[Entries from a robot dataset]
┄┄┄┄┄┄

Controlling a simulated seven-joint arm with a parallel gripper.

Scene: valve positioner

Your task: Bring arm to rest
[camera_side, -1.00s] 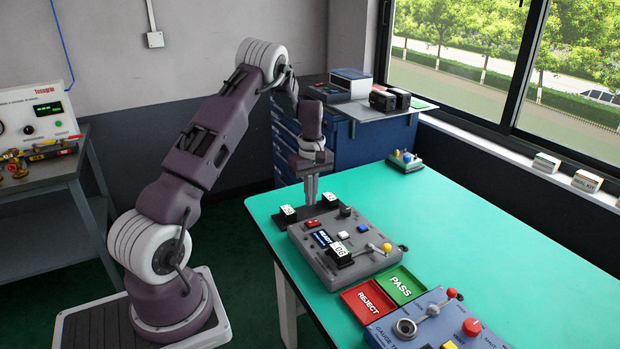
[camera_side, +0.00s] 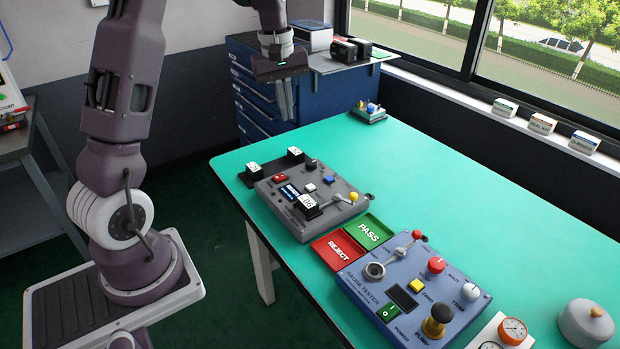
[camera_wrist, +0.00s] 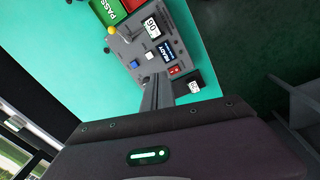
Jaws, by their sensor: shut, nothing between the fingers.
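My gripper (camera_side: 284,113) hangs above the far end of the green table in the side view, fingers pointing down, shut and empty. It is clear of the grey valve positioner box (camera_side: 306,230), which lies in front of it with a READY display, a red button, and a yellow-knobbed lever. In the wrist view my gripper (camera_wrist: 157,92) reaches toward the same box (camera_wrist: 130,44).
A green PASS tray (camera_side: 369,233) and red REJECT tray (camera_side: 338,248) lie beside the box. A blue gauge tester (camera_side: 412,290) stands nearer. A blue drawer cabinet (camera_side: 262,90) stands behind.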

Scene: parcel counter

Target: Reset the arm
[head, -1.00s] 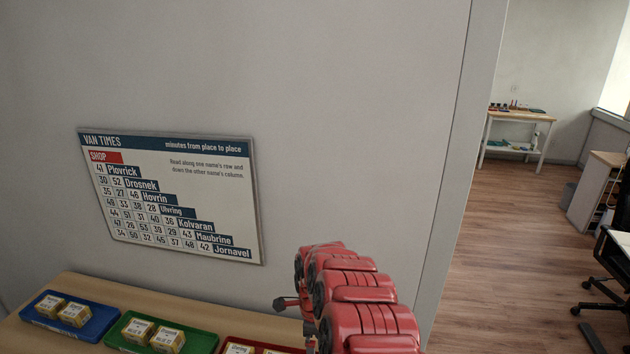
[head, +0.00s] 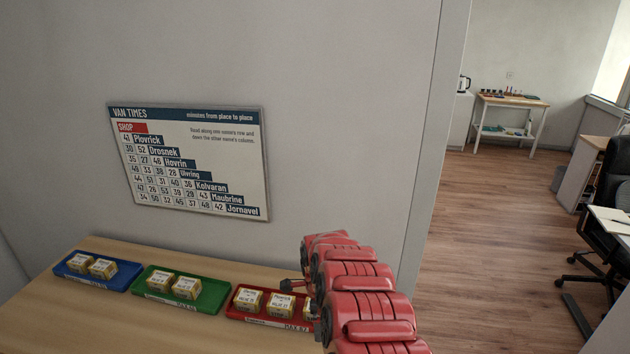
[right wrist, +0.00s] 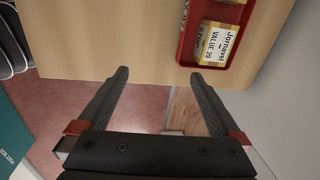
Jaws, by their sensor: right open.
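My right arm (head: 360,300) is red and reaches up from the bottom of the head view, in front of the right end of the counter. In the right wrist view my right gripper (right wrist: 158,75) is open, with nothing between its two dark fingers. It is over the counter's edge, and the red tray (right wrist: 186,48) is ahead and to the right of it. A small parcel (right wrist: 220,40) labelled Jornavel lies in that tray. In the head view the gripper itself is mostly hidden behind the arm. My left gripper is not in view.
On the counter (head: 130,310) stand a blue tray (head: 75,281), a green tray (head: 150,293) and a red tray (head: 240,315), each with small parcels. A van times board (head: 195,200) hangs on the wall. At right are open floor (head: 480,230), a work table (head: 510,103) and an office chair (head: 600,230).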

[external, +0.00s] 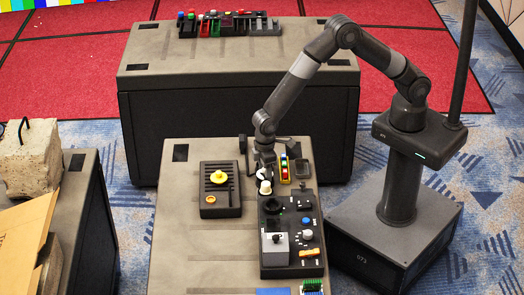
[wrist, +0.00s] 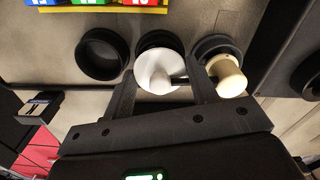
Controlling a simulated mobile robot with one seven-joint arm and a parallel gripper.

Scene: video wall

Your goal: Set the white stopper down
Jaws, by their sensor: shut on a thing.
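The white stopper (wrist: 158,72) is between the fingers of my gripper (wrist: 165,88) in the wrist view, and my gripper is shut on it. It overlaps the middle one of three dark round cups (wrist: 160,42) in this view; I cannot tell whether it touches the cup. In the external view the stopper (external: 263,174) is a small white spot below my gripper (external: 264,168), at the back end of the black control panel (external: 271,225). The fingers hide part of the stopper.
A cream knob (wrist: 228,76) stands just right of the fingers, by the right cup (wrist: 216,47). The left cup (wrist: 102,54) looks empty. A yellow-edged rack with coloured blocks (external: 285,170) and a black box with a yellow knob (external: 219,178) are nearby.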

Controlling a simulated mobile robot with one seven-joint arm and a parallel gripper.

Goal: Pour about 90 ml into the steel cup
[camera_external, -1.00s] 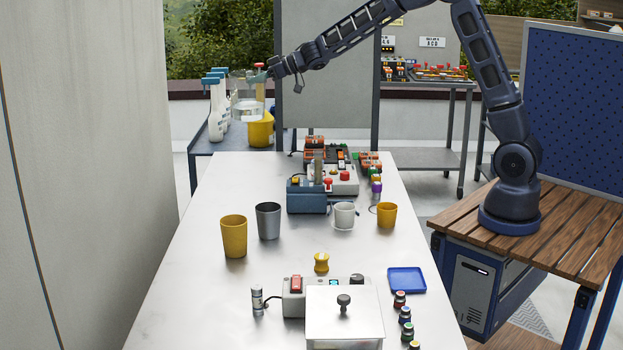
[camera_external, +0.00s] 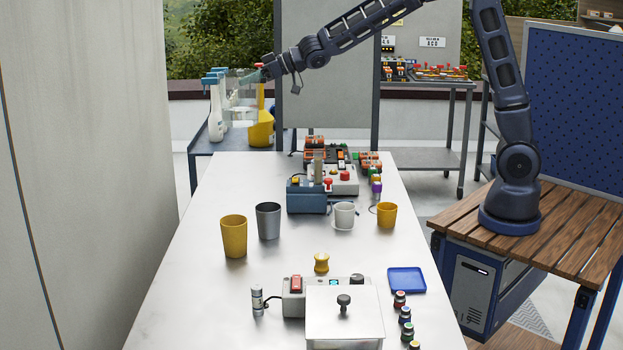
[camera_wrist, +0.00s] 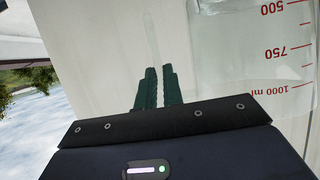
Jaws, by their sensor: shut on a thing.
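The steel cup (camera_external: 268,221) stands upright on the bench in the external view, between a yellow cup and a small white cup. In the wrist view my gripper's dark green fingers (camera_wrist: 158,87) close on what looks like the jug's clear handle. The jug (camera_wrist: 235,50) carries red marks for 500, 750 and 1000 ml. The liquid level is hard to make out.
The bench's left side is clear.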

┄┄┄┄┄┄

Find the word "Your" and list each line it appears in.

= Solution to this task =
Your task: Bring arm to rest
Your goal: Set the white stopper down

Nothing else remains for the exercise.